* start DATA LINES *

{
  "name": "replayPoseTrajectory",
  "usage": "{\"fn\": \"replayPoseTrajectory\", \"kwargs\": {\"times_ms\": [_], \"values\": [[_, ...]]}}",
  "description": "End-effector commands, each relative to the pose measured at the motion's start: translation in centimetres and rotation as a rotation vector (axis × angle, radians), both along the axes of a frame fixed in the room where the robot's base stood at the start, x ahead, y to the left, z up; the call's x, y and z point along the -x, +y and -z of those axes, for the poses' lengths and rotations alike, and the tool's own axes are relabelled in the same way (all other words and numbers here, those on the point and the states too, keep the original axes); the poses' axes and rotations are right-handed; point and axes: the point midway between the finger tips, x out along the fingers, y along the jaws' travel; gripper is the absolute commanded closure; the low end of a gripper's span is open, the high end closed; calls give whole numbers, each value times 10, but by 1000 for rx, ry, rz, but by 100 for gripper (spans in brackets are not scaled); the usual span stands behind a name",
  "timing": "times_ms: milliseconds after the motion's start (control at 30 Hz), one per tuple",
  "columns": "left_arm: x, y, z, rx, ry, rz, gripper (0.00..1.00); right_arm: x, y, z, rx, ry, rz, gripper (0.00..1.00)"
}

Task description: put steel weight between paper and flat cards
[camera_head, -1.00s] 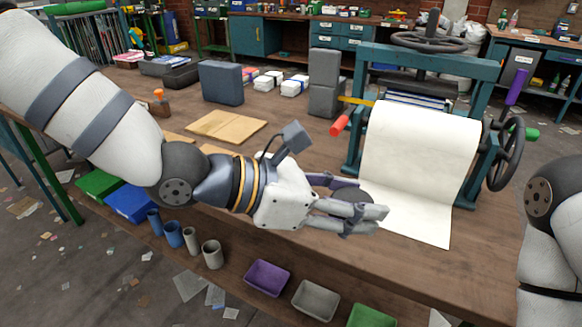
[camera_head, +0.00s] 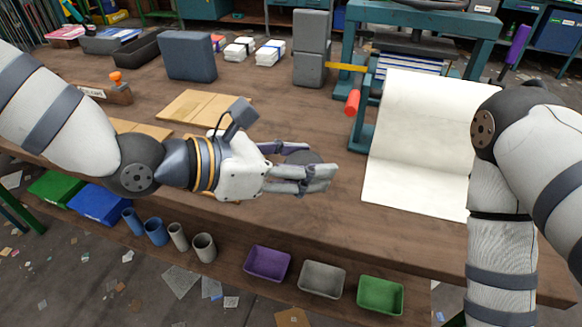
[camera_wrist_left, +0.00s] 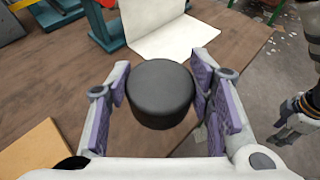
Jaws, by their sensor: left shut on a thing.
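My left gripper (camera_head: 308,174) is shut on the steel weight (camera_head: 301,157), a dark short cylinder, and holds it above the bench. The weight shows clearly between the fingers in the left wrist view (camera_wrist_left: 160,92). The paper (camera_head: 425,140) is a white sheet hanging from the press onto the bench, right of the gripper. The flat cards (camera_head: 204,106) are tan sheets lying on the bench, left of and behind the gripper. Part of my right gripper (camera_wrist_left: 296,121) seems to show at the right edge of the left wrist view; its fingers are unclear.
The teal press (camera_head: 360,95) with a red-ended lever (camera_head: 352,102) stands behind the paper. Grey blocks (camera_head: 310,48) and a dark block (camera_head: 189,55) stand at the back. Bins (camera_head: 321,279) and tubes (camera_head: 203,247) lie along the front. Bench between cards and paper is clear.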

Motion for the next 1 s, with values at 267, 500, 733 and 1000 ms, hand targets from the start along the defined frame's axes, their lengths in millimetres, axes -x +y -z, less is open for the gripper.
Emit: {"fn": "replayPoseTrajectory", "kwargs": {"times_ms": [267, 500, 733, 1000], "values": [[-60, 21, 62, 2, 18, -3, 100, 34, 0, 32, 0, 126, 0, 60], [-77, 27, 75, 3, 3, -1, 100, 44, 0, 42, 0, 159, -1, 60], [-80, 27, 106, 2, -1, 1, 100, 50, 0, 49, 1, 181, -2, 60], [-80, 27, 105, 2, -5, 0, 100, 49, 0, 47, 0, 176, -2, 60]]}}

* end DATA LINES *

* DIRECTIONS FOR THIS TASK
Answer with a single number: the count of lines holding the word "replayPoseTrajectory".

* ANSWER
3